Facebook’s Home marks a shift to mobile
Facebook has grown in user numbers an incredible amount over its relatively short existence, and there are many people for whom Facebook may as well be the internet itself. They chat to friends via Facebook’s messaging client, read updates about each other via timeline feeds and argue the issues of the day — or get critically misinformed about them — every second of every day. According to Facebook’s own market figures, which it’s obliged to offer up as a publicly traded company, it has an astonishing 1.6 billion monthly active users. According to those same figures, an increasing proportion of those users are accessing Facebook from mobile platforms. Hence Facebook’s latest initiative, Facebook Home.
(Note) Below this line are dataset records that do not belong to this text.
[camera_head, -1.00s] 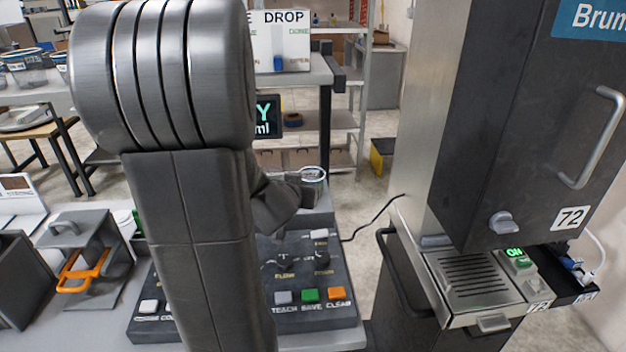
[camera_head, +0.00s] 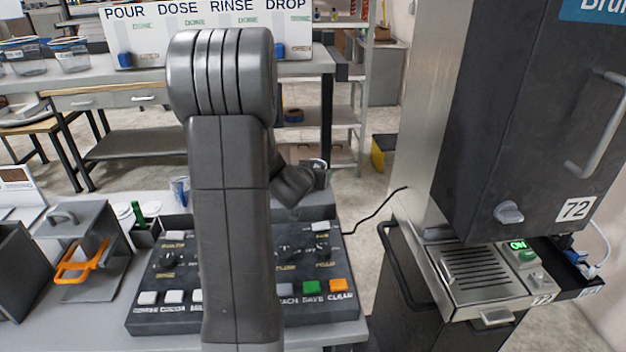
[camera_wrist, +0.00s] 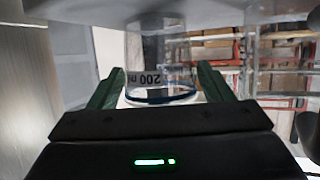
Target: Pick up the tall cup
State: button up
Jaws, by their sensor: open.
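A clear cup (camera_wrist: 150,55) marked "200 ml", with a dark blue band at its rim, shows upside down in the wrist view. My gripper (camera_wrist: 157,82) is open, with its green fingers on either side of the cup in the picture. I cannot tell whether they touch it. In the head view my arm's dark end hides the fingers; a small piece of a pale rim (camera_head: 319,163) shows just behind it. Another small clear cup (camera_head: 180,190) stands left of my arm, behind the button panel. I cannot tell for certain which one is the tall cup.
A button panel (camera_head: 160,310) lies on the near table. A grey stand with an orange handle (camera_head: 82,265) is at left. A tall dispenser (camera_head: 520,130) with a drip tray (camera_head: 472,272) stands at right. A sign board (camera_head: 215,15) and tubs are behind.

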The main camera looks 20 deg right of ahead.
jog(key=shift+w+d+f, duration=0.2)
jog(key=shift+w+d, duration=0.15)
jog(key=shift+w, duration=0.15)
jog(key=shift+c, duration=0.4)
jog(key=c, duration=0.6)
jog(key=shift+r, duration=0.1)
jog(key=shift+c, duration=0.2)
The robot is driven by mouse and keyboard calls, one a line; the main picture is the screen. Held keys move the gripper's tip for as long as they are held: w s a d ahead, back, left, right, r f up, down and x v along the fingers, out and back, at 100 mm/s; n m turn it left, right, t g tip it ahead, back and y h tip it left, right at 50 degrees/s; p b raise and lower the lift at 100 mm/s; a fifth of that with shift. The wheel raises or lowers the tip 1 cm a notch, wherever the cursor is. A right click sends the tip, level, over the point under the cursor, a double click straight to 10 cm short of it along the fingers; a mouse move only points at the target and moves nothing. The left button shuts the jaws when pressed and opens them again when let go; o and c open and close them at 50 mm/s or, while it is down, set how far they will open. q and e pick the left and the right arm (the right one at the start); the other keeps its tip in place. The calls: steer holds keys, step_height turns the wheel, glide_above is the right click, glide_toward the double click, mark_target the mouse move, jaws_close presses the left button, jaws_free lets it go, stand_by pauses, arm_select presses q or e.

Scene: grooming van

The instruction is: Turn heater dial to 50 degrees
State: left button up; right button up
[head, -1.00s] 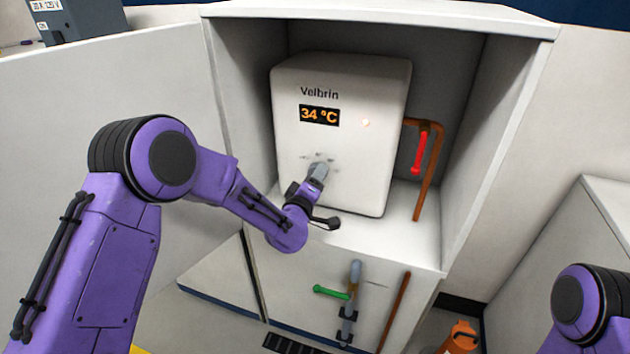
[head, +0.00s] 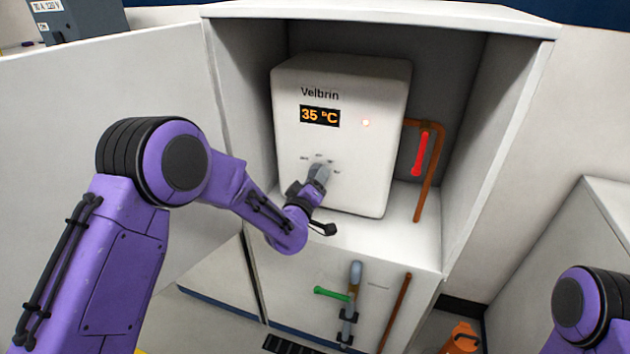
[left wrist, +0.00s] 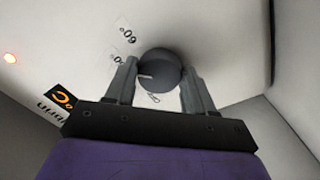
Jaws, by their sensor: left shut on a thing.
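The white Velbrin heater (head: 365,150) stands in the open cabinet. Its orange display (head: 320,116) reads 35 °C. The dial is hidden behind my left gripper (head: 318,174) in the head view. In the left wrist view the round dark grey dial (left wrist: 158,70) sits between the two fingers of my left gripper (left wrist: 158,82), which is shut on it. A light pointer mark shows on the dial's left side, and printed scale numbers show partly around it. Only a purple part of my right arm shows at the lower right of the head view; its gripper is out of view.
A red lever (head: 420,153) on a copper pipe is right of the heater. A green-handled valve (head: 332,293) is below. Cabinet walls (head: 500,140) bound both sides. An orange canister (head: 462,338) stands at the lower right.

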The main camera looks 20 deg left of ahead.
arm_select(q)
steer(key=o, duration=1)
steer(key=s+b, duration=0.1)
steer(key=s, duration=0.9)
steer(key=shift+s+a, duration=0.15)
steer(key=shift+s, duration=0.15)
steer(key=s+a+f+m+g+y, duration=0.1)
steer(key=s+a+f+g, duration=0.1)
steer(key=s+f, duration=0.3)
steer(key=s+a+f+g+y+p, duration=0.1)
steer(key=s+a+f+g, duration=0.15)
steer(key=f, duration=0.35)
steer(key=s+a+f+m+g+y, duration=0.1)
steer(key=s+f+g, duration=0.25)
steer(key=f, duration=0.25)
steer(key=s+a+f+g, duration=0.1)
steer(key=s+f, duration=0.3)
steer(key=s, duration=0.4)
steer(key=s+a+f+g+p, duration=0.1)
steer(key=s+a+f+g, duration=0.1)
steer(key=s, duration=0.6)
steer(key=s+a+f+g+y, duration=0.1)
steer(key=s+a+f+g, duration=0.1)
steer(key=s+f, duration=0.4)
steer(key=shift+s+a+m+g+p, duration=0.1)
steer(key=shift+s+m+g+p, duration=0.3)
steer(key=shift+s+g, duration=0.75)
Facebook Home is a suite of apps that acts like a total reskin and takeover of (at first) a selected range of Android handsets. Why Android? Partially because of its increased userbase, and partially because the way the Android operating system is built means that it’s possible to make all sorts of modifications to the way the operating system acts and looks. Launchers like Facebook Home are nothing new, but the way that Facebook’s positioning itself is different to other launchers, because it’s so remarkably Facebook-centric. Your timeline feed will appear on your lock screen. There’s tighter integration with Facebook services, and as with all things Facebook, all the data that you punch into it will go into Facebook’s store of information that it uses for data mining and to serve you (theoretically) accurate advertising.
You’ll even see those highly annoying “Win a free (insert gadget/product name here” groups that pop up from time to time. A quick digression, but a worthwhile one here. While many companies do offer promotional samples this way, there are still a near insane amount of scams out there. If they’re asking you to “fill out a survey” in order to qualify, or before you can give your shipping details, then it’s a scam — plain and simple.
Facebook Home, like Facebook itself is entirely optional, and even the one phone that’s been announced (which is for the moment US-only) with Facebook Home integrated will allow it to be uninstalled. Facebook won’t be serving ads via Facebook Home for now, although Facebook hasn’t ruled that out in the future. Whether it does or not, the data it gets can be used for the desktop client, but the shift into its own mobile products beyond having apps for major mobile platforms does point to a shift in where we’re not only consuming data, but creating it as well.